▶ [GOAL OF THE EXERCISE] Select lines where the word "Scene" appears.

▶ [Robot control records]
------------------------------------
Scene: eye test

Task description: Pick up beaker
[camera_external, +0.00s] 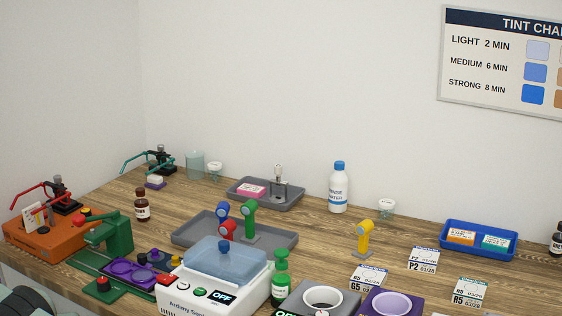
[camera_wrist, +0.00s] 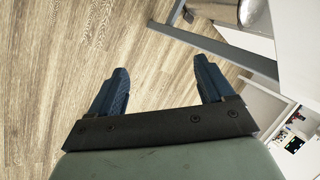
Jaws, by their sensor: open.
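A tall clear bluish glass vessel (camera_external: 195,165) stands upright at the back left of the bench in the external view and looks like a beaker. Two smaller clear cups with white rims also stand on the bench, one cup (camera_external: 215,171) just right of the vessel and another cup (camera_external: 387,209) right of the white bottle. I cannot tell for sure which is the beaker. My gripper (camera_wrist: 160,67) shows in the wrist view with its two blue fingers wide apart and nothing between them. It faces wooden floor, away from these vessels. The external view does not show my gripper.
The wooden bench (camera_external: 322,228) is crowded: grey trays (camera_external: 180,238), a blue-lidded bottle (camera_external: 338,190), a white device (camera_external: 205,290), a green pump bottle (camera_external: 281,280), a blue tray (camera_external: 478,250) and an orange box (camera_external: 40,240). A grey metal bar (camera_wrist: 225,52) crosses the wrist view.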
------------------------------------
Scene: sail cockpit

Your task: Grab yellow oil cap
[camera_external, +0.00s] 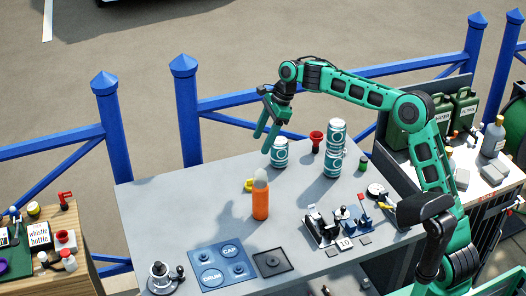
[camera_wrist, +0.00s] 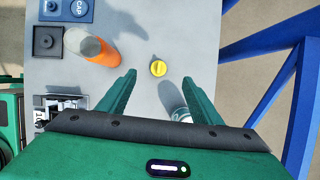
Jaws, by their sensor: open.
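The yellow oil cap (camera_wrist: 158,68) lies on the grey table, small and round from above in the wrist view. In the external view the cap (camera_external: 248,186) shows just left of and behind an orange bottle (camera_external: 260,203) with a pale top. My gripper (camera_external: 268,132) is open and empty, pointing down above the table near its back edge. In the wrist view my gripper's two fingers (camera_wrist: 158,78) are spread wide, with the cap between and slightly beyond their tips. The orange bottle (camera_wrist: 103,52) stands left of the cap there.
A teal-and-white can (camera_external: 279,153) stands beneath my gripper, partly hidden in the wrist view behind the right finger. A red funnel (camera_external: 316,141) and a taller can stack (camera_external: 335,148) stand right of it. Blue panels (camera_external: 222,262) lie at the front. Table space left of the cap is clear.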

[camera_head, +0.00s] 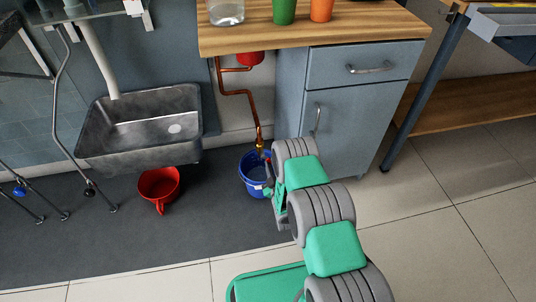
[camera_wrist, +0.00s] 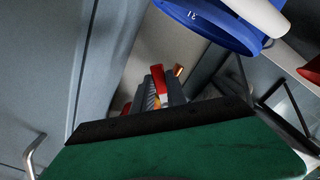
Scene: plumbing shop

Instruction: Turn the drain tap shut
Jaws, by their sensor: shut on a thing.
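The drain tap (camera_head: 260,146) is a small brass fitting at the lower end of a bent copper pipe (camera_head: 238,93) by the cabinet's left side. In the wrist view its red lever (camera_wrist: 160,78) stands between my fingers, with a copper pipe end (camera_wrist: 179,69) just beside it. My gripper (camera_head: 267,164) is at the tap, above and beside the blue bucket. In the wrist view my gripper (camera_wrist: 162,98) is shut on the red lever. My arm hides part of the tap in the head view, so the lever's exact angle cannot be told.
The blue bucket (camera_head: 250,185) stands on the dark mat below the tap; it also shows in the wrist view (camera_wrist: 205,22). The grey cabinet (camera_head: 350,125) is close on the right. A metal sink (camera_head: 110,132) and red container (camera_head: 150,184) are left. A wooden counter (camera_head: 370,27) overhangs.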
------------------------------------
▶ [TASK ANSWER]
Scene: eye test
Scene: sail cockpit
Scene: plumbing shop

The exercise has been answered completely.